I already had an installation USB drive for Ubuntu 20.04 LTS, so I tried installing that. After about fifteen minutes of playing around I found a major annoyance: keyboard support. A Chromebook has a different keyboard layout than standard PC laptops. The Chromebook keys across the top of the keyboard mostly worked fine as function keys, but there are only ten keys between “Escape” and “Power” so I didn’t have F11 or F12. There is no “Fn” key for me to activate their non-F-key functions, such as adjusting screen brightness from the keyboard. Perhaps in time I could learn to navigate Ubuntu with a Chromebook keyboard, but I’ve already learned that I have muscle memory around these keys that I didn’t know I had until this moment. It was also missing support for this machine’s audio device, though that could be worked around with an external USB audio device like my Logitech H390 headset. (*) It is also possible to fix the audio issue within Ubuntu, work that Gallium OS supposedly has already done, but instead of putting in the work to figure it out I decided on the third option.

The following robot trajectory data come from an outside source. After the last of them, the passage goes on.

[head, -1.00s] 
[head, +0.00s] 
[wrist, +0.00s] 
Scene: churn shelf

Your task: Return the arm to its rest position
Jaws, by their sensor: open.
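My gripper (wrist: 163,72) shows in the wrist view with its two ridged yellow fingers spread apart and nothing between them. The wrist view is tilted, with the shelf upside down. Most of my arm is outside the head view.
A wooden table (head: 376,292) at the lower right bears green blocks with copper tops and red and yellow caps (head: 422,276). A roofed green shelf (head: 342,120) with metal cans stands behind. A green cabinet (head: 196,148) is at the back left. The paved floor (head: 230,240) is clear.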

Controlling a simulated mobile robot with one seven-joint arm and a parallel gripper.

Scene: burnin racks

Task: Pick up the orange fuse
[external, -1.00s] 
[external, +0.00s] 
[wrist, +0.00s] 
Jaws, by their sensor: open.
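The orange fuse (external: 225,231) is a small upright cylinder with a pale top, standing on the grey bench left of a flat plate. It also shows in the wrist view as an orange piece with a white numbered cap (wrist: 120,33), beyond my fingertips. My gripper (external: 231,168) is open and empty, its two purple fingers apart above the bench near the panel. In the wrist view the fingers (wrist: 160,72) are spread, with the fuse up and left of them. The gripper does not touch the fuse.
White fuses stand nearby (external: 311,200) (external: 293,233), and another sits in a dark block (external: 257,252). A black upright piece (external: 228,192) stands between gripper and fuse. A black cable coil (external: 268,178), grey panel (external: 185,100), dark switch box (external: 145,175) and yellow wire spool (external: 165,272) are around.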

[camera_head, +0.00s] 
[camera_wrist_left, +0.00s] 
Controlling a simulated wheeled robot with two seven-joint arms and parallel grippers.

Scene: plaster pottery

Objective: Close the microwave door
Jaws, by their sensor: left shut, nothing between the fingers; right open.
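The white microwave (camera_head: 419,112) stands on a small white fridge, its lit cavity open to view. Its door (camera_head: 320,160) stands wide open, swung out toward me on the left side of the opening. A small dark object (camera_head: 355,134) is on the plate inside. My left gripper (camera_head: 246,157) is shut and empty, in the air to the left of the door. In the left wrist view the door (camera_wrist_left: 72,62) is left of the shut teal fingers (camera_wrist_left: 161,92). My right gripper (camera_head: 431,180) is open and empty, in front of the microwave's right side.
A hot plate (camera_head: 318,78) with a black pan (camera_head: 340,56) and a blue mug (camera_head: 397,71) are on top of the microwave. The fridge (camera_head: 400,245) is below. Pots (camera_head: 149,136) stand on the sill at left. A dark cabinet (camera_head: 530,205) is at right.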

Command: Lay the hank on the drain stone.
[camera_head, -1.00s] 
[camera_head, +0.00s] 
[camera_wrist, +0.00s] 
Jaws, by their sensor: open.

It’s nice to have access to the entire Ubuntu ecosystem and not restricted to the sandbox of a Chrome OS device, but I already have Ubuntu laptops for that. This machine was built to be a small light Chromebook and maybe it’s best to keep it in that world. I created an installation USB drive for Neverware CloudReady and returned this machine to the world of Chrome OS. Unlike Ubuntu, the keyboard works in the Chrome OS way. But like Ubuntu, there’s no sound. Darn. Oh well, I usually use my H390 headset when I wanted sound anyway, so that is no great hardship. And more importantly, it puts me back on the train of Chromium OS updates. Now it has Chromium OS 96, and there should be more to come. Not bad for a Chromebook that spent several years dumped in a cabinet because of a broken screen.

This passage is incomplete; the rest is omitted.